Week of February 12 - February 16, 2018


 

NASA Acting Administrator Delivers "State of NASA" Address at Marshall

This week, NASA Acting Administrator Robert Lightfoot delivered the annual "State of NASA" from the Marshall Space Flight Center. Lightfoot discussed what the President’s Fiscal Year 2019 budget request means for America's space agency. In addition to Lightfoot's address, Marshall hosted a NASA Social event giving a behind-the-scenes tour of working taking place at the center.


 

(Video 1:00) Marshall's Amy Buck Explains Instulating NASA's New Deep-space Rocket

In the debut episode of NASA's Rocket Science in 60 Seconds, Marshall engineer Amy Buck explains how she is helping protect NASA's Space Launch System rocket as it experiences extreme hot and cold conditions during launch.
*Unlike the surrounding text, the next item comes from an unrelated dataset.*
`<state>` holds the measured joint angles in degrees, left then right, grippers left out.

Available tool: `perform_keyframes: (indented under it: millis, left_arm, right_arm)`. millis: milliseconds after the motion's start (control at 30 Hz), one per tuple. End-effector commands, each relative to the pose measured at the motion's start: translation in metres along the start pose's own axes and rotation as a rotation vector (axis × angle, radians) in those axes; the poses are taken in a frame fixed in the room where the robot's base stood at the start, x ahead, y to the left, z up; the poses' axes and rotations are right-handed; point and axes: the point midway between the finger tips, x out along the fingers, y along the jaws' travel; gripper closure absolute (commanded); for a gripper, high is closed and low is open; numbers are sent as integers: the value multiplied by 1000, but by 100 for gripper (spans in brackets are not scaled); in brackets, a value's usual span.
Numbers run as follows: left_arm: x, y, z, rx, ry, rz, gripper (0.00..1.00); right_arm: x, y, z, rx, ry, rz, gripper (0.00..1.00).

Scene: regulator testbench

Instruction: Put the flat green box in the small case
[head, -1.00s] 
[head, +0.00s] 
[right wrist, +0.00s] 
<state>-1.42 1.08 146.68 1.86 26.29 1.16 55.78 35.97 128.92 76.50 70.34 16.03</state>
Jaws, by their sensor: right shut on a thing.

Buck leads a team of engineers at Marshall who are applying the thermal protection system to the rocket's launch vehicle stage adapter.


 

Marshall Flight Controllers and Astronauts Set New Record for Sciene in Orbit

Last week, a week without major operations or maintenance enabled the crew aboard the International Space Station to achieve a record of more than 100 hours of research. Flight controllers Marshall's Payload Operations Integration Center work 24/7, 365 with astronauts aboard the station to manage science.


 

NASA Seeks the Gold in Winter Olympics Snow

The International Collaborative Experiments for PyeongChang 2018 Olympic and Paralympic Winter Games, or ICE-POP, is an international collaboration incluing NASA that is using this year's winter Olympic games to study how well researchers can measure snow from the ground and space and provide better data for snowstorm predictions.


 

New Horizons Captures Record-Breaking Images in the Kuiper Belt

NASA’s New Horizons spacecraft recently turned its telescopic camera toward a field of stars, snapped an image -- and made history. The routine calibration frame of the "Wishing Well" galactic open star cluster was taken when New Horizons was 3.79 billion miles from Earth -- making it, for a time, the farthest image ever made from Earth.